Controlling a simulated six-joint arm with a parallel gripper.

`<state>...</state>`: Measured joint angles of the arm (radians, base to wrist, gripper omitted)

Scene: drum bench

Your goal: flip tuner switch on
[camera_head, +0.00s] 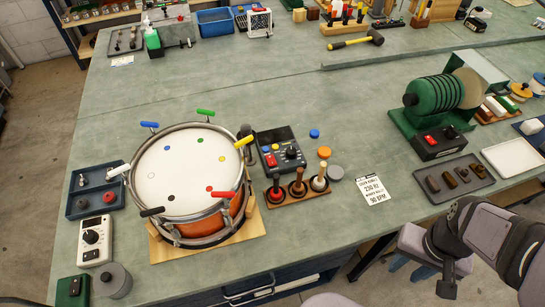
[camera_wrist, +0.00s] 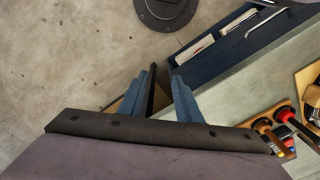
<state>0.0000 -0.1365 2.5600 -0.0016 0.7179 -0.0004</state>
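A dark box with a screen and a red button (camera_head: 280,148) sits right of the drum in the head view. A white box with a dark round knob (camera_head: 95,240) stands left of the drum. I cannot tell for certain which is the tuner, and the switch position is too small to read. My gripper (camera_head: 398,262) is off the bench's front edge at the lower right, far from both boxes. In the wrist view its blue fingers (camera_wrist: 165,84) are apart with nothing between them.
The drum (camera_head: 185,175) with coloured clips stands on a wooden base. A rack of mallets (camera_head: 298,188) sits in front of the dark box. A green machine (camera_head: 432,110) and a tray (camera_head: 460,177) are at the right. An open drawer (camera_wrist: 222,48) shows below the bench. The bench centre is clear.
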# # # # # # #
● **TO DO**
Return the material word for word. Pictures are not part of the copy.

● **EXERCISE SOLUTION**
Controlling a simulated six-joint arm with a parallel gripper.

`<state>...</state>`: Measured joint angles of the arm (radians, base to wrist, gripper omitted)

Scene: drum bench

Your goal: flip tuner switch on
[camera_head, +0.00s] 
[camera_wrist, +0.00s] 
<state>0.0000 -0.1365 2.5600 -0.0016 0.7179 -0.0004</state>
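A dark box with a screen and a red button (camera_head: 280,148) sits right of the drum in the head view. A white box with a dark round knob (camera_head: 95,240) stands left of the drum. I cannot tell for certain which is the tuner, and the switch position is too small to read. My gripper (camera_head: 398,262) is off the bench's front edge at the lower right, far from both boxes. In the wrist view its blue fingers (camera_wrist: 165,84) are apart with nothing between them.
The drum (camera_head: 185,175) with coloured clips stands on a wooden base. A rack of mallets (camera_head: 298,188) sits in front of the dark box. A green machine (camera_head: 432,110) and a tray (camera_head: 460,177) are at the right. An open drawer (camera_wrist: 222,48) shows below the bench. The bench centre is clear.

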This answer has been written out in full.